David M. Lloyd
david.lloyd at redhat.com
Mon Aug 10 14:16:42 EDT 2009
On 08/10/2009 12:24 PM, Alex Buckley wrote:
> Peter Kriens wrote:
>> I've tried hard to distinguish between "namespace" modules and
>> "deployment" modules. As you can see this gives "module" two meanings.
>> To distinguish between these two cases, I decided to use container for
>> a deployment module, if there are better names, let me know.
>> Namespace modules are basically like packages, but making module
>> membership hierarchical. This is a very natural model that I think is
>> instantly recognized by all Java programmers. Containers are having
>> dependencies and membership is based on containment in a physical
>> artifact, allowing the membership (and visibility) to be defined in a
>> packaging step.
>> Unfortunately, 294 never had a crisp definition of a module so it is
>> hard to describe a delta ...
> I'm sorry but you're wrong. I defined a module for this JSR in January:
> "A module is a named set of packages that a) defines an encapsulation
> boundary for its member types, b) describes its relationships with other
> named modules, and c) enforces both encapsulation and relationships at
> compile-time and runtime.

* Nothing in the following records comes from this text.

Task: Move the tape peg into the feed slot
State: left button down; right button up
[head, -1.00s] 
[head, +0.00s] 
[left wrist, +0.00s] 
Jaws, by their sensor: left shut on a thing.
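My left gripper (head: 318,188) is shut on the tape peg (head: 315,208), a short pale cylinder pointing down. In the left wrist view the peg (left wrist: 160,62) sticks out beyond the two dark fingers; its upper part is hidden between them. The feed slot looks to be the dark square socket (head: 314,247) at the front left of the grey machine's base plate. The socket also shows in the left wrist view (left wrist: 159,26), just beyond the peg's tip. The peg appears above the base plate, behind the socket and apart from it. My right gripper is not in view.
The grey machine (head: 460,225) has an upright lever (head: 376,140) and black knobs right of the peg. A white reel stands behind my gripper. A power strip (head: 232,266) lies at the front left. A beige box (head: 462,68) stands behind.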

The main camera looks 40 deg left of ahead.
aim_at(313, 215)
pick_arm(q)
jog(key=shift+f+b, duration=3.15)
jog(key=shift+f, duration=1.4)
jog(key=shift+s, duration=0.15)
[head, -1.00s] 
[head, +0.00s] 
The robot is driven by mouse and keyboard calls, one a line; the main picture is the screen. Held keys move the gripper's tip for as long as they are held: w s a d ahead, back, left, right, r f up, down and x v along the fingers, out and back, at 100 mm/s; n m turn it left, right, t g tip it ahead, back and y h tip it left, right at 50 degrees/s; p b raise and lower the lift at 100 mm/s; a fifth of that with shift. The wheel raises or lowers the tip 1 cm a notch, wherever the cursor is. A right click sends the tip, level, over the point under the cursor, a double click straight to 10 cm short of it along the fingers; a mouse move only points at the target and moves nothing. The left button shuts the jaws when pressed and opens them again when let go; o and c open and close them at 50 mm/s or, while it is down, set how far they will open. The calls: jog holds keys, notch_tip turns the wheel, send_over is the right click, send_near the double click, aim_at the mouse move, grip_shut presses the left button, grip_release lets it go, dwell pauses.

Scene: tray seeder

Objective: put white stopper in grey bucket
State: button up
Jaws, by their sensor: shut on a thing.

A module is identified by a name and
> optionally a version."
> The whole point was to introduce a single concept for both accessibility
> and visibility. I understand you want two concepts, which would be more
> expressive, but also more complicated as I outlined in mails up-thread.
I'm probably missing something here, but why not simply broaden
package-private access to be module-private, with an equivalent change to
protected? Then require that all modules' packages are "sealed" to avoid
the split-package problem - or just ignore it and consider the in-module
rules to be separate. Packages outside of modules would conform to the old
rules. Problem solved, no language-level changes needed, no learning curve.
I leave relationships & versioning to greater minds than mine, except to
say that if you find a versioning scheme or methodology that works for
everyone, I will be impressed indeed.